Ironically, liberals favour the status quo, not conservatives
Advocate editorial writer Lanny Keller salutes the work of two new policy organizations in his Inside Report of May 10 (“New challenge to typical views in Legislature”).
As Keller notes, policy debates do benefit from a fresh perspective. But Keller’s claim that these liberal groups are challenging the “ultraconservative orthodoxy in state politics” is questionable.
Although Republicans are now winning elections in Louisiana, many of the institutions they seek to reform were entrenched long before the rise of conservatism. These institutions tend to resist reform, highlighting one of the great ironies of our political landscape: While conservatives seek to change the system, liberals fight desperately to preserve the status quo.

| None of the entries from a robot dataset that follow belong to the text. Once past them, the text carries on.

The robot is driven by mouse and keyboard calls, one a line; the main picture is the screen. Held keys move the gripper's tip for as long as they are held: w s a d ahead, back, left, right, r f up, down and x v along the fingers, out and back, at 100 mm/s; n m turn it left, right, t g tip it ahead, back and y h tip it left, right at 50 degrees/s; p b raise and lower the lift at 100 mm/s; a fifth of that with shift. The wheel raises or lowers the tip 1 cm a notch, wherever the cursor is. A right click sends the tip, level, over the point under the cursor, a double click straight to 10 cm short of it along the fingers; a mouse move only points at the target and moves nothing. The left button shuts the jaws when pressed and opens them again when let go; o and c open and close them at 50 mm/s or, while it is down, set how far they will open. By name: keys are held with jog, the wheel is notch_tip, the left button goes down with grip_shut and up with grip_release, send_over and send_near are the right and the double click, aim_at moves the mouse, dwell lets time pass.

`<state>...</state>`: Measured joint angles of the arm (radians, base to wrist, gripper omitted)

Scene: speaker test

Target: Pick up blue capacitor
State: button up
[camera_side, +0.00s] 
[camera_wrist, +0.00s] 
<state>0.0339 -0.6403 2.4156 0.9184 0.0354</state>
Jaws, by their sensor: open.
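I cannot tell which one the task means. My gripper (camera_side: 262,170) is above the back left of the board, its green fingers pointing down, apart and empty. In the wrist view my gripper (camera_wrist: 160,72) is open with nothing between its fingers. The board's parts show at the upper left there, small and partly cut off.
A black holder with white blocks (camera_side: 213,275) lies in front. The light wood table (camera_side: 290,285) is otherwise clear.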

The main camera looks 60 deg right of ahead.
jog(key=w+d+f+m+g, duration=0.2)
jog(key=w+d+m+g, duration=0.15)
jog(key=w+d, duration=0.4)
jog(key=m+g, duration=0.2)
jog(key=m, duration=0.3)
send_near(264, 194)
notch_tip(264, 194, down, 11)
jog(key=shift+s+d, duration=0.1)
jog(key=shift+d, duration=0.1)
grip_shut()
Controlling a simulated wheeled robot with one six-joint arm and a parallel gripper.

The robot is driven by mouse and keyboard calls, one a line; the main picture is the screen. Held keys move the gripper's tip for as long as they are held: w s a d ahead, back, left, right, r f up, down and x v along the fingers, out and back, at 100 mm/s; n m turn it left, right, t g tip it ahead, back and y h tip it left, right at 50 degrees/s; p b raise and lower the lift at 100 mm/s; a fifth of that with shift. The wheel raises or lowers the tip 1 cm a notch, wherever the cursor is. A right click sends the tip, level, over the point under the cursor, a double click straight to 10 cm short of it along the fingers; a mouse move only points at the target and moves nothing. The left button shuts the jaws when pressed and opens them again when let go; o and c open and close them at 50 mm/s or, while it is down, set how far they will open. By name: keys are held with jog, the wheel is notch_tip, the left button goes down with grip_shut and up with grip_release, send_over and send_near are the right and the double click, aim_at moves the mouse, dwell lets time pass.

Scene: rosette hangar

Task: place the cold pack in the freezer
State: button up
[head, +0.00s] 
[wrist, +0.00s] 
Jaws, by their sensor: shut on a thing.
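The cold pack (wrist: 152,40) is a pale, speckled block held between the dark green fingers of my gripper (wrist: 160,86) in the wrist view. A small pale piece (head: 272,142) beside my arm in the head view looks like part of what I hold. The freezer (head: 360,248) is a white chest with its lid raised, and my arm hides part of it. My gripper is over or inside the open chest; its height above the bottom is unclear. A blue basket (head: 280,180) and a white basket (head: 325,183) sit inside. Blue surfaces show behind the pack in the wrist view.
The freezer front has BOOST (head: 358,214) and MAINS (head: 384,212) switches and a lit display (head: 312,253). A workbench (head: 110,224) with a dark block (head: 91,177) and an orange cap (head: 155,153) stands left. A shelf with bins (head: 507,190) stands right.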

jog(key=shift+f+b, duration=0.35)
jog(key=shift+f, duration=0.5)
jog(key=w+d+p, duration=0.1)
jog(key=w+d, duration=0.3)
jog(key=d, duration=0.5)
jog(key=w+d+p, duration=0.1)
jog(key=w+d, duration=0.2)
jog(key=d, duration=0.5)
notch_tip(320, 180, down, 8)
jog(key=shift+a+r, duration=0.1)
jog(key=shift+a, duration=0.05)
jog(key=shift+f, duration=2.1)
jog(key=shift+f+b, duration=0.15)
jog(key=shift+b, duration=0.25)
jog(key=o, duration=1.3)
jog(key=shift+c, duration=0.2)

The call for higher taxes is likely to fall on deaf ears because voters understand that a larger and more costly government has not led to better outcomes in education or health care.
Voters also understand that recent success stories, such as charter schools in New Orleans, do not require higher taxes and more state employees. Instead, they require allowing institutions to innovate, free from unnecessary bureaucratic interference.
If we cannot “cut our way to excellence,” our $25 billion budget is ample proof that we cannot spend our way there, either.
Policy advocates should face up to this, rather than demand more of the same old thing.
Kevin P. Kane is president of the Pelican Institute for Public Policy in New Orleans.